#### [WORK INSTRUCTIONS]
Write every line of the material out exactly as shown.
___ DATA LINES ___
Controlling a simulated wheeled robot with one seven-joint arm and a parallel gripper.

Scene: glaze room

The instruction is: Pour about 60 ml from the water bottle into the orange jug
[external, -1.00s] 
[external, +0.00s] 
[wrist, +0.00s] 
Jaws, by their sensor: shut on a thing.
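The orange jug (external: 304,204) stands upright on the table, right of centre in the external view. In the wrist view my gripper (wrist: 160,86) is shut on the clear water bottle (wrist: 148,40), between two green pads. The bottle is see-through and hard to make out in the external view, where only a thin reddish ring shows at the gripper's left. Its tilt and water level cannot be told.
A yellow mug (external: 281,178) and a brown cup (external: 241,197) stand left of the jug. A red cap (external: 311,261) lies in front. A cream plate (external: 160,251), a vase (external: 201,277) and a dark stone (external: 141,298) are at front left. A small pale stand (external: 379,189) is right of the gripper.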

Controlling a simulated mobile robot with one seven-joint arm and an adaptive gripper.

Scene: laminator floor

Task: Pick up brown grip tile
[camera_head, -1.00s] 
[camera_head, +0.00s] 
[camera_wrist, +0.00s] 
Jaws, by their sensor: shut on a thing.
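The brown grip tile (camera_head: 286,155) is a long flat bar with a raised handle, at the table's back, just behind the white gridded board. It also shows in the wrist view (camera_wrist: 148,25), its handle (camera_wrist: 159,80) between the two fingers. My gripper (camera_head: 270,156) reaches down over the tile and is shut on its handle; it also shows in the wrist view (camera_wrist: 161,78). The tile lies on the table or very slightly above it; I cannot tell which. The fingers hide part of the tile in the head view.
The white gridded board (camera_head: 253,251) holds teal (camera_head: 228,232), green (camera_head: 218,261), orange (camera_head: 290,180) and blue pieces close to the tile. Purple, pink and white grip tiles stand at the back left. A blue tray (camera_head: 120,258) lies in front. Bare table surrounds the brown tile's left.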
___
#### [RESPONSE TO THIS TASK]
Controlling a simulated wheeled robot with one seven-joint arm and a parallel gripper.

Scene: glaze room

The instruction is: Pour about 60 ml from the water bottle into the orange jug
[external, -1.00s] 
[external, +0.00s] 
[wrist, +0.00s] 
Jaws, by their sensor: shut on a thing.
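The orange jug (external: 304,204) stands upright on the table, right of centre in the external view. In the wrist view my gripper (wrist: 160,86) is shut on the clear water bottle (wrist: 148,40), between two green pads. The bottle is see-through and hard to make out in the external view, where only a thin reddish ring shows at the gripper's left. Its tilt and water level cannot be told.
A yellow mug (external: 281,178) and a brown cup (external: 241,197) stand left of the jug. A red cap (external: 311,261) lies in front. A cream plate (external: 160,251), a vase (external: 201,277) and a dark stone (external: 141,298) are at front left. A small pale stand (external: 379,189) is right of the gripper.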

Controlling a simulated mobile robot with one seven-joint arm and an adaptive gripper.

Scene: laminator floor

Task: Pick up brown grip tile
[camera_head, -1.00s] 
[camera_head, +0.00s] 
[camera_wrist, +0.00s] 
Jaws, by their sensor: shut on a thing.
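The brown grip tile (camera_head: 286,155) is a long flat bar with a raised handle, at the table's back, just behind the white gridded board. It also shows in the wrist view (camera_wrist: 148,25), its handle (camera_wrist: 159,80) between the two fingers. My gripper (camera_head: 270,156) reaches down over the tile and is shut on its handle; it also shows in the wrist view (camera_wrist: 161,78). The tile lies on the table or very slightly above it; I cannot tell which. The fingers hide part of the tile in the head view.
The white gridded board (camera_head: 253,251) holds teal (camera_head: 228,232), green (camera_head: 218,261), orange (camera_head: 290,180) and blue pieces close to the tile. Purple, pink and white grip tiles stand at the back left. A blue tray (camera_head: 120,258) lies in front. Bare table surrounds the brown tile's left.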

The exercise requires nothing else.